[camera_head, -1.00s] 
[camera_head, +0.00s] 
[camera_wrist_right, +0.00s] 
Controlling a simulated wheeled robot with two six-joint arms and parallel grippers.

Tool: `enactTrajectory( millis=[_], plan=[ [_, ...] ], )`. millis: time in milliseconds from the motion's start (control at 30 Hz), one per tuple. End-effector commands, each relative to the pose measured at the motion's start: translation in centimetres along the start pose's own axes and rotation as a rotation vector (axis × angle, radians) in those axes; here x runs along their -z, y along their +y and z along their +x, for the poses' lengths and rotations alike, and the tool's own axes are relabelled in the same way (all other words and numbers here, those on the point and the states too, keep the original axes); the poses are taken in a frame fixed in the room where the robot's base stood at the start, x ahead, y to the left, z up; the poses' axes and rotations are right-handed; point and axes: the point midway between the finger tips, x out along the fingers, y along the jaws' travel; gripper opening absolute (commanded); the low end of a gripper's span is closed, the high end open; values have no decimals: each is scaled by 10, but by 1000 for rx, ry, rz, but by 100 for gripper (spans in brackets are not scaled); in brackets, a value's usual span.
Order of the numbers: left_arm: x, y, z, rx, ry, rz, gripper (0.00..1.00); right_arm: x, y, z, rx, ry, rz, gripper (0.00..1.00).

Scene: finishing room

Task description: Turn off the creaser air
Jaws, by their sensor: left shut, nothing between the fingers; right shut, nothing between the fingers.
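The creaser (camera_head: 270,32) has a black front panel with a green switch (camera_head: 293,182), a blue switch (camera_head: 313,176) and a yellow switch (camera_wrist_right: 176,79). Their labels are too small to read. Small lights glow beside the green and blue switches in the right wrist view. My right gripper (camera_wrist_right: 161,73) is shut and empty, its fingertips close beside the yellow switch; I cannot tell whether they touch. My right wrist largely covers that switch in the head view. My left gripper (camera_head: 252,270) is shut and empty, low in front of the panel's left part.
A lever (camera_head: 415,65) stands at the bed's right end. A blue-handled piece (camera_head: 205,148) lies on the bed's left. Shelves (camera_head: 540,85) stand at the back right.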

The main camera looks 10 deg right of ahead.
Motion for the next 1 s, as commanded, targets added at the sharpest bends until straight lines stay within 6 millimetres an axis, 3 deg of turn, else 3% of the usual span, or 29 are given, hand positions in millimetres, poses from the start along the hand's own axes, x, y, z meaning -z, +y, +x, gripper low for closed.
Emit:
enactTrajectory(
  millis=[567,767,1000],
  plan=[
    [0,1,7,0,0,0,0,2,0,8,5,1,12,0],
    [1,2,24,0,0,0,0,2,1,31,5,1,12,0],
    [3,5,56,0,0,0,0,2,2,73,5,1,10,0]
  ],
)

### Set problem
Using the data above, repeat exactly the lines that begin at the line with "Scene: finishing room" and end at the line with "Task description: Turn off the creaser air", both ends included.

### Result of the task
Scene: finishing room

Task description: Turn off the creaser air

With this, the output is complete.